I happen to agree that jazz in the '50's was somehow more enjoyably closer to its essence, sparse in some cases and yet more eradite and distinctive than the '60's. Less urbane perhaps, but urban when it was still good to live in the cities. You have the end of the big band swing era after WWII, then you get the rise of all these small post be-bop combo's that were really innovative: that cool West Coast vibe that was also in evidence on the East Coast and hard bop undiluted by the pop sensibility of soul.

By the early '60's it was burnt out and three chords reinforced by a catchy nursery rhyme was going to become the dominant musical culture. A lot of jazz was pushing too far into the free, the mystic and that cold, academic and anaemic Blue Note production and sound. Of course, if you really dig the house that 'Trane made, you might have a different view of the '60's.

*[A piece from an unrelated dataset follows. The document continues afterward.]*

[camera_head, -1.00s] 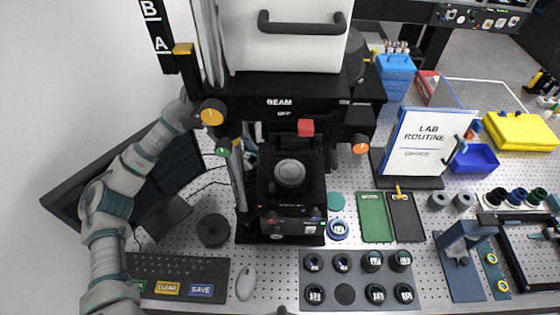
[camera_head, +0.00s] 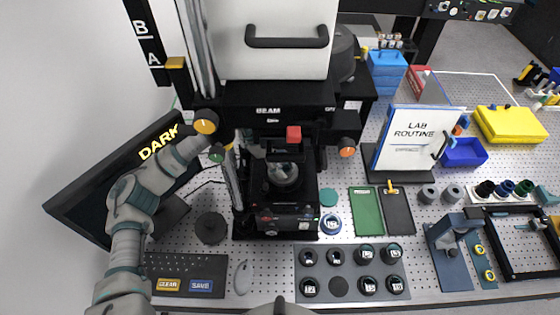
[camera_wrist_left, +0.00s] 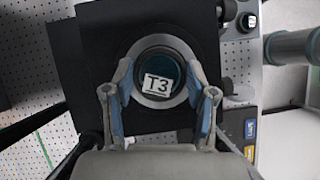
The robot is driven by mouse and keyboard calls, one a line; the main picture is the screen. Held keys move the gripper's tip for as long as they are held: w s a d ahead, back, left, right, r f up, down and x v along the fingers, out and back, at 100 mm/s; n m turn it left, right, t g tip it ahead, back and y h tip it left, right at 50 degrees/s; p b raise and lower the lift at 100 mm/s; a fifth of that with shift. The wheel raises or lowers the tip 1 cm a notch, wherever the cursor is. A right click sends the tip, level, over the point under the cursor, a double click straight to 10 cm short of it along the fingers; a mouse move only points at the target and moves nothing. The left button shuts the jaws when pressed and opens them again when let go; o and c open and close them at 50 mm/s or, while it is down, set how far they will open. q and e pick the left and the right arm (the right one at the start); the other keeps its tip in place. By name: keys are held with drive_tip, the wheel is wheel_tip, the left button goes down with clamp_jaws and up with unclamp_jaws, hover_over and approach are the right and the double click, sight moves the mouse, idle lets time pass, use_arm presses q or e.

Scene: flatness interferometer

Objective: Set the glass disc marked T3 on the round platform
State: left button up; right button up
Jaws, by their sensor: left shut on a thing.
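The glass disc marked T3 (camera_wrist_left: 157,84) is dark teal with a white label. My left gripper (camera_wrist_left: 159,78) is shut on it, one blue-padded finger at each side. The round platform (camera_wrist_left: 143,97) shows as a grey ring around and beneath the disc; whether the disc touches it cannot be told. In the head view the platform (camera_head: 283,181) sits on the black instrument stage, partly covered by my left gripper (camera_head: 284,163), whose arm passes behind the instrument's column.
A grey rack (camera_head: 308,271) holds several labelled discs and has an empty-looking dark spot. A blue-ringed disc (camera_head: 331,224) and a teal disc (camera_head: 329,196) lie right of the stage. The column (camera_head: 232,180), a red block (camera_head: 294,134) and the beam housing (camera_head: 270,95) crowd the platform.

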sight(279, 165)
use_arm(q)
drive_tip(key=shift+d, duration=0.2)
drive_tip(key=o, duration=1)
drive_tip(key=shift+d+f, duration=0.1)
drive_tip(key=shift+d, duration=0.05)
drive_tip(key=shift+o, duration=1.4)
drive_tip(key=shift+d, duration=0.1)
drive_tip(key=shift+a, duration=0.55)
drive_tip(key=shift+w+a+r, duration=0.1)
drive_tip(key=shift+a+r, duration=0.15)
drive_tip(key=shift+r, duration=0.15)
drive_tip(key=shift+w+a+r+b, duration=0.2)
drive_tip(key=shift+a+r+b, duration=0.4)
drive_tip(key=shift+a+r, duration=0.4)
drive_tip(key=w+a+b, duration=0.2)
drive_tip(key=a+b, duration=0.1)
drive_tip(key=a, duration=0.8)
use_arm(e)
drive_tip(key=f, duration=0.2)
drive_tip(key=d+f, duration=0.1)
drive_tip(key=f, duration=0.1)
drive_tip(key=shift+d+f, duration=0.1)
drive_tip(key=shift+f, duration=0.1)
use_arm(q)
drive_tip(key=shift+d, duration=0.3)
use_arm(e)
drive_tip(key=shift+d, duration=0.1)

Vibe-Rations in Spectra-Sonic-Sound

 

#7 2011-12-07 16:59:11

fxh
Big Down Under.
From: Melbourne
Posts: 6159

Re: Carol Kaye on Jazz and Pop

 

#8 2011-12-08 00:41:01

Chris_H
Ivy Original
From: Watford
Posts: 1666

Re: Carol Kaye on Jazz and Pop

Here's the original by Kent Harris.

http://youtu.be/nkTlTLxlGx0


https://www.facebook.com/groups/hardyandjohnson/

 

#9 2022-03-16 11:03:43

AFS
Member
Posts: 2740

Re: Carol Kaye on Jazz and Pop

Good - no, superb - input from HBH.  I was searching for Curtis Counce.